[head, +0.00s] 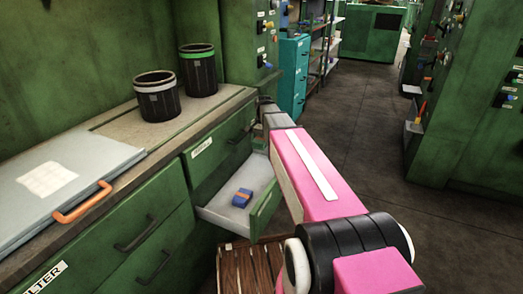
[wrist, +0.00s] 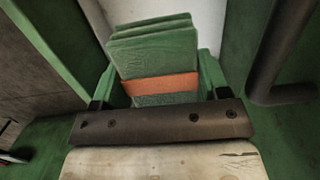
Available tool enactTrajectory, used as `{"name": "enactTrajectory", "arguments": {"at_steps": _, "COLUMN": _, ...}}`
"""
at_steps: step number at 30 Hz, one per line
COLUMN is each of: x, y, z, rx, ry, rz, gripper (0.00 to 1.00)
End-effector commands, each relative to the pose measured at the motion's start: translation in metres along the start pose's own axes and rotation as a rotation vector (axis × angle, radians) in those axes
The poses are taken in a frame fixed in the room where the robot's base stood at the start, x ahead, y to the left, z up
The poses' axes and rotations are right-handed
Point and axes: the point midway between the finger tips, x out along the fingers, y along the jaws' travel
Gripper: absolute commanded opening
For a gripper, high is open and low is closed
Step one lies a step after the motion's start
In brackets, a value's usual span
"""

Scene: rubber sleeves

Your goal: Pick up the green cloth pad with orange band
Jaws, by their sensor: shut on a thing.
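The green cloth pad with orange band (wrist: 152,52) is in the middle of the wrist view. It looks like a folded stack with the orange band around its lower part. My gripper (wrist: 160,88) is shut on it, with one finger at each side of the pad. The pad's lower end is hidden behind the dark bar of my gripper. In the head view my arm reaches to the drawers, and I cannot make out the fingertips or the green pad there.
An open drawer (head: 214,214) holds a blue pad with an orange band (head: 242,197). A dark handle (wrist: 270,65) is close on the right in the wrist view. Two black bins (head: 157,103) stand on the counter (head: 110,128). A wooden slatted crate (head: 238,268) is below the drawer.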

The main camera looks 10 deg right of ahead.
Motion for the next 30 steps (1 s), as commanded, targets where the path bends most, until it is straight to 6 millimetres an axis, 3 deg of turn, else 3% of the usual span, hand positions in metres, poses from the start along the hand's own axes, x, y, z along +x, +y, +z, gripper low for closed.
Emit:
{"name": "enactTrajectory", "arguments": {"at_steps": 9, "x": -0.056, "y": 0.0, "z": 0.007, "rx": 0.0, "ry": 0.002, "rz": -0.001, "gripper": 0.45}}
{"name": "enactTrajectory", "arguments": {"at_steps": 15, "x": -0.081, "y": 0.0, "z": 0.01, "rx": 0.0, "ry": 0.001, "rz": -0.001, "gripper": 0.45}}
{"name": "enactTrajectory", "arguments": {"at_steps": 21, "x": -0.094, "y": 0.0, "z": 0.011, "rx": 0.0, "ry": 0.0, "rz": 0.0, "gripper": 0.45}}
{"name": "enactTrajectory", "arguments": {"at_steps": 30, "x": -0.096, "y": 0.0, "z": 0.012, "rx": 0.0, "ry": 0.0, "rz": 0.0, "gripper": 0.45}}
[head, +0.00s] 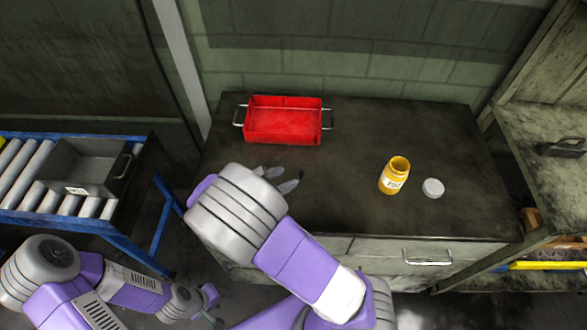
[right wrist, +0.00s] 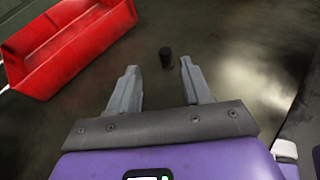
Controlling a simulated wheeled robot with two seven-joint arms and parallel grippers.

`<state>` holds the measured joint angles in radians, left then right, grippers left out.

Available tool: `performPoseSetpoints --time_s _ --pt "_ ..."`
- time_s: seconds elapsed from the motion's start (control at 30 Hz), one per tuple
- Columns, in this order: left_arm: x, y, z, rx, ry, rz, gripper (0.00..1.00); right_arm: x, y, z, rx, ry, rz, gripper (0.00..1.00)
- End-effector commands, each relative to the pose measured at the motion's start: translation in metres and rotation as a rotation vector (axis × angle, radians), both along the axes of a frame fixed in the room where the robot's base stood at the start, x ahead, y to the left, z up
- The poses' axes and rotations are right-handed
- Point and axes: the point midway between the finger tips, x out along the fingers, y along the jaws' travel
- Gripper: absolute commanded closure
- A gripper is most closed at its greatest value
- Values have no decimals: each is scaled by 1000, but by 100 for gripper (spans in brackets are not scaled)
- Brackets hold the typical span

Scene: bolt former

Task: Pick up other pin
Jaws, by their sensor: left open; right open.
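A small dark cylindrical pin (right wrist: 166,58) stands on the dark worktop in the right wrist view. My right gripper (right wrist: 157,72) is open and empty, with the pin just beyond the gap between its fingertips, nearer the right finger. In the head view my right gripper (head: 281,178) is over the worktop in front of the red tray, largely covered by my own arm. I cannot make out the pin in the head view. My left gripper (head: 212,302) is open, low in front of the bench and away from the worktop. I see no second pin.
A red tray (head: 284,138) with metal handles sits at the back left of the bench (head: 430,140); it also shows in the right wrist view (right wrist: 75,55). A yellow jar (head: 391,181) and a white lid (head: 433,188) stand to the right. A grey bin (head: 70,188) sits on rollers at left.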

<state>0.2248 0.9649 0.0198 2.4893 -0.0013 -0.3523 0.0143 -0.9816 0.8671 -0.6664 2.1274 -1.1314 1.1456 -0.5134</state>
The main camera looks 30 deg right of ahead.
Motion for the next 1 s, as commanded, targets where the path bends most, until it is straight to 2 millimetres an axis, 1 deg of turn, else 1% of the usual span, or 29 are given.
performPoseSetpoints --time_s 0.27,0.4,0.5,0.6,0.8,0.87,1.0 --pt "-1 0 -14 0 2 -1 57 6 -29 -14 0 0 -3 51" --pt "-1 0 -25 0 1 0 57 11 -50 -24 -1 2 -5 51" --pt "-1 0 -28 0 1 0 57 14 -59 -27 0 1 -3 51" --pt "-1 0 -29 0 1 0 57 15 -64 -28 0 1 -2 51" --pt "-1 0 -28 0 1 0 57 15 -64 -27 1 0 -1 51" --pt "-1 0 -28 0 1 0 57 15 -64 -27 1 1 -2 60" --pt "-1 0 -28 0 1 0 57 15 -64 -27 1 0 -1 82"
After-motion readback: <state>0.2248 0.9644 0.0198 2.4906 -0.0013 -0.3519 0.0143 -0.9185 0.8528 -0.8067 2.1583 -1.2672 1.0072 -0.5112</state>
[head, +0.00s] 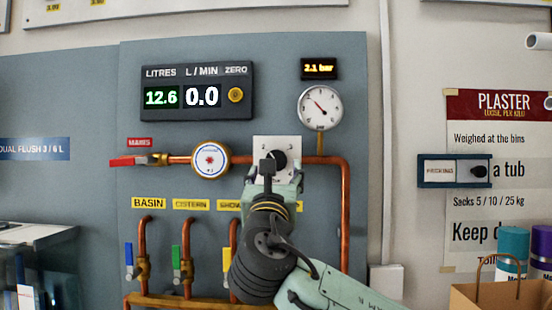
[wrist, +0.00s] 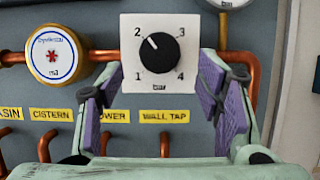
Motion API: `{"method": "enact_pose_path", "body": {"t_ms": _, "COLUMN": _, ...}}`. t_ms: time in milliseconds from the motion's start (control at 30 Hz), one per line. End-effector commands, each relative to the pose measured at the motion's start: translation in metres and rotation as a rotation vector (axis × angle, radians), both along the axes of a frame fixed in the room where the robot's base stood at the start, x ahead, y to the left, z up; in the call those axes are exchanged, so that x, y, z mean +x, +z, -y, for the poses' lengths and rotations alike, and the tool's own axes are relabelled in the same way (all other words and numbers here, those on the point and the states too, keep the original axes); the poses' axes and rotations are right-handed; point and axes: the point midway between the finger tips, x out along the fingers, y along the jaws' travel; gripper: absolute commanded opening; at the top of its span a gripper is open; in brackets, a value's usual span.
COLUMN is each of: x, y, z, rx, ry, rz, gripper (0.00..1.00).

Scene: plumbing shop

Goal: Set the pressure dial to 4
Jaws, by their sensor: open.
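The pressure dial is a black knob (wrist: 159,52) on a white square plate (wrist: 131,84) marked 1 to 4 and "bar". Its white pointer mark points up and left, close to the 2. My gripper (wrist: 158,88) is open, its purple-padded fingers apart at the lower left and lower right of the plate, with nothing between the pads. I cannot tell how far the fingertips are from the knob. In the head view, my gripper (head: 272,178) covers the lower part of the plate (head: 262,142). A small display (head: 320,68) reads 2.1 bar.
A round pressure gauge (head: 320,106) is above right of the dial. A copper pipe (head: 345,210) runs past it and down. A round white-faced meter (head: 211,159) and red-handled valve (head: 135,160) are left. Labelled valves (head: 187,268) stand below.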

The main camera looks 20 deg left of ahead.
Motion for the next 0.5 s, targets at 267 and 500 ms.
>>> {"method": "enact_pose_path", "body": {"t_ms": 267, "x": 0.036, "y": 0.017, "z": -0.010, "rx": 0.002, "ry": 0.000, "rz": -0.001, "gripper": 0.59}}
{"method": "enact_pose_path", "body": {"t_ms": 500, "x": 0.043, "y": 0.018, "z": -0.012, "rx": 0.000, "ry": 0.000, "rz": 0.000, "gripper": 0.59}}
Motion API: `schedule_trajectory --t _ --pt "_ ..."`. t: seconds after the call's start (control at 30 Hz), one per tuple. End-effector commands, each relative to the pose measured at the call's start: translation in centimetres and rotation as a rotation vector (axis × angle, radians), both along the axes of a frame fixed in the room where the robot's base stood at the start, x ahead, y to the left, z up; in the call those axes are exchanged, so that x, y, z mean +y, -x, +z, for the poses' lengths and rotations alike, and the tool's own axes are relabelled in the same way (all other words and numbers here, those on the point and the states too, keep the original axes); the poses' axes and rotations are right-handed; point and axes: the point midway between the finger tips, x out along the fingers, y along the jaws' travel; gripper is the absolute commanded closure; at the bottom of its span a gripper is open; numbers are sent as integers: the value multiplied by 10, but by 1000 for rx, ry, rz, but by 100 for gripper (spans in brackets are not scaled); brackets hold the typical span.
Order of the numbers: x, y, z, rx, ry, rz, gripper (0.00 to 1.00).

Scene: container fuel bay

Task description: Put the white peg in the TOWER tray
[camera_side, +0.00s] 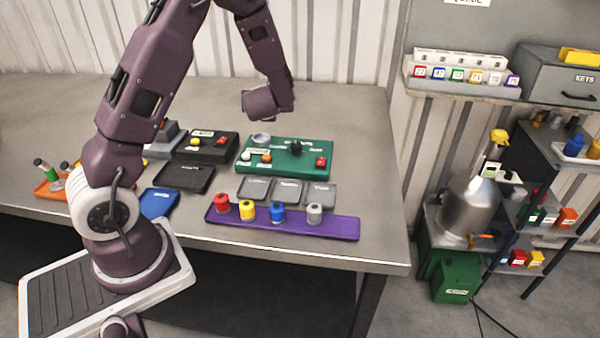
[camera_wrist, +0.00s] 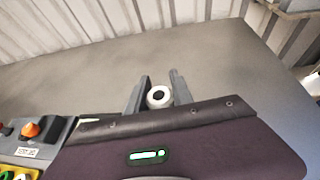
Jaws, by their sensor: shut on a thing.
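My gripper (camera_wrist: 160,88) is shut on a small white round piece with a dark centre, which I take to be the white peg (camera_wrist: 158,97). The peg is seen end-on between the two grey fingers, over bare table. In the side view my wrist is above the back of the table, behind the green board, and the fingers and held peg are hidden there. Three small grey trays stand in a row in front of the board: left (camera_side: 255,188), middle (camera_side: 287,192) and right (camera_side: 320,195). Their labels are too small to read, so I cannot tell which is TOWER.
The green board (camera_side: 310,170) carries knobs and a red block. A purple tray (camera_side: 345,226) at the front edge holds red, yellow, blue and grey pots. A black tray (camera_side: 184,178), blue tray (camera_side: 160,203) and orange tray (camera_side: 50,190) lie left. The table's right side is clear.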

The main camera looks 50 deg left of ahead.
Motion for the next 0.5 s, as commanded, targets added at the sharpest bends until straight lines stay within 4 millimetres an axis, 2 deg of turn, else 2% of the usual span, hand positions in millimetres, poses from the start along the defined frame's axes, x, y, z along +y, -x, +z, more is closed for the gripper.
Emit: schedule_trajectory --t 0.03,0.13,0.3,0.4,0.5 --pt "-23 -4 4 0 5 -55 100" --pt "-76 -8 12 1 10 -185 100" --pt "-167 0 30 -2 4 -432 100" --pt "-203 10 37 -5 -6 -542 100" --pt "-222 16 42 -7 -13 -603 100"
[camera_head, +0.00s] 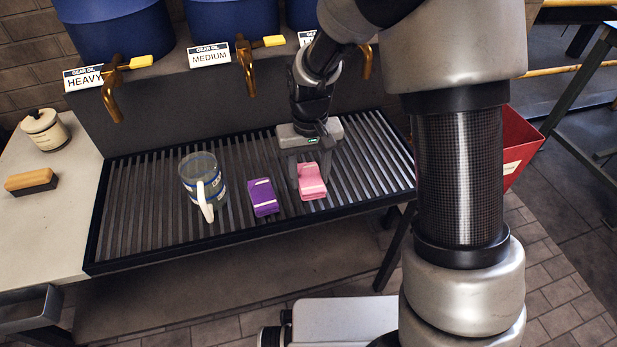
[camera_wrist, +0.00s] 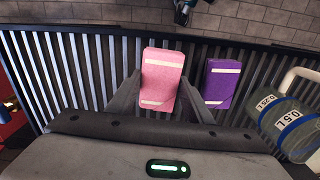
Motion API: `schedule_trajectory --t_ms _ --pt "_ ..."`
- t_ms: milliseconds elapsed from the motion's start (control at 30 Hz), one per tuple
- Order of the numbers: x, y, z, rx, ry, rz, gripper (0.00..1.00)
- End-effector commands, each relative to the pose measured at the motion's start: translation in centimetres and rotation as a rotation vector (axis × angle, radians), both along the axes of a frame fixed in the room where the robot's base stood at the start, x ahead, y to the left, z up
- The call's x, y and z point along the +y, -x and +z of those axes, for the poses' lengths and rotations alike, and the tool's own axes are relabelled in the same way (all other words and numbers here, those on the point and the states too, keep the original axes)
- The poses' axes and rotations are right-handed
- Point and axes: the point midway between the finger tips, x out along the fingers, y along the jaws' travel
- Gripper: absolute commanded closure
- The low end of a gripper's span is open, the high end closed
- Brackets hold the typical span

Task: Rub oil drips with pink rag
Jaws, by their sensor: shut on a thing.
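The pink rag (camera_head: 312,184) is a folded block with pale stripes on the slatted drip tray (camera_head: 150,245). It also shows in the wrist view (camera_wrist: 162,80). My gripper (camera_head: 309,178) points down at the rag, with one finger on each side; it is shut on the rag, between its fingers in the wrist view (camera_wrist: 161,97). The rag appears to be at the slats; I cannot tell whether it touches them. I cannot make out any oil drips on the visible surfaces.
A folded purple rag (camera_head: 263,198) lies just left of the pink one. A clear measuring jug (camera_head: 190,172) stands farther left. Blue oil drums (camera_head: 115,40) with brass taps (camera_head: 112,95) overhang the tray's back. A red bin (camera_head: 520,145) is at right.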

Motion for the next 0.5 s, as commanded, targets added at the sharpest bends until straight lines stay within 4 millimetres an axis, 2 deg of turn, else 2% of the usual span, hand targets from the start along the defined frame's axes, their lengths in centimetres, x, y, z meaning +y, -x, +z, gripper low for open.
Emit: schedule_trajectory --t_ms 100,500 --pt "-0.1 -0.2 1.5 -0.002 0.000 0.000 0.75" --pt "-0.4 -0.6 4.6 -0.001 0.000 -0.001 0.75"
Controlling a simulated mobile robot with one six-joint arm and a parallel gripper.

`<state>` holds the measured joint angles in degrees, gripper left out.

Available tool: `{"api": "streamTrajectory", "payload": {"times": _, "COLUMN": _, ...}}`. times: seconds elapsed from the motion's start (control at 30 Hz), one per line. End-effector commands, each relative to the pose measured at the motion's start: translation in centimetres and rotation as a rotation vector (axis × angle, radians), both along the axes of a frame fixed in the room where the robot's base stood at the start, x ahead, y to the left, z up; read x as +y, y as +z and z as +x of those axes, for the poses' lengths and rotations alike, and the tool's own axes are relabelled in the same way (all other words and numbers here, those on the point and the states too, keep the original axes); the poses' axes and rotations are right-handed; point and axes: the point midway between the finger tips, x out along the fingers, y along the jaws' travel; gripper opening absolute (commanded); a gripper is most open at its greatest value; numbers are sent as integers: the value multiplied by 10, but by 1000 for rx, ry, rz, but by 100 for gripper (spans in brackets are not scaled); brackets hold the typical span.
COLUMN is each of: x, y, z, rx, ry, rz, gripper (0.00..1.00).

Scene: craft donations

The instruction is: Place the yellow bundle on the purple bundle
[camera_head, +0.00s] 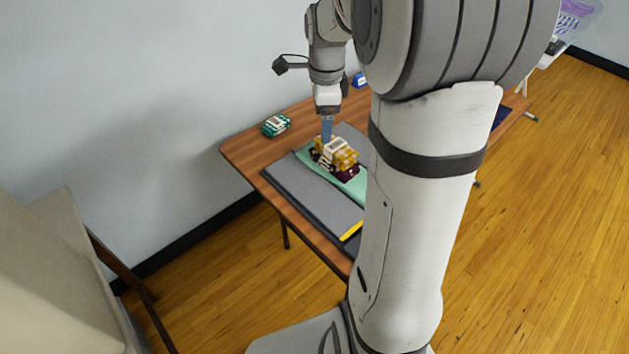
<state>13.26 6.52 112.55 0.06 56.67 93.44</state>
+++
The request: Copy each line in the data that holds the word "milliseconds".

Exercise response:
Motion API: `{"method": "enact_pose_path", "body": {"t_ms": _, "COLUMN": _, ...}}`. t_ms: time in milliseconds from the motion's start (control at 30 Hz), one per line. End-effector commands, each relative to the pose measured at the motion's start: translation in metres and rotation as a rotation vector (axis × angle, radians), both along the axes of a frame fixed in the room where the robot's base stood at the start, x ahead, y to the left, z up; in the call those axes are exchanged, so that x, y, z mean +x, +z, -y, for the poses' lengths and rotations alike, and the tool's own axes are relabelled in the same way (all other words and numbers here, those on the point and the states too, keep the original axes); the poses' axes and rotations are right-handed; point and axes: the point midway between the finger tips, x out along the fingers, y along the jaws' travel; gripper: absolute commanded opening; at the top of its span a gripper is open; in brackets, a value's usual span.
- t_ms: milliseconds elapsed from the motion's start (control at 30 Hz), one per tuple

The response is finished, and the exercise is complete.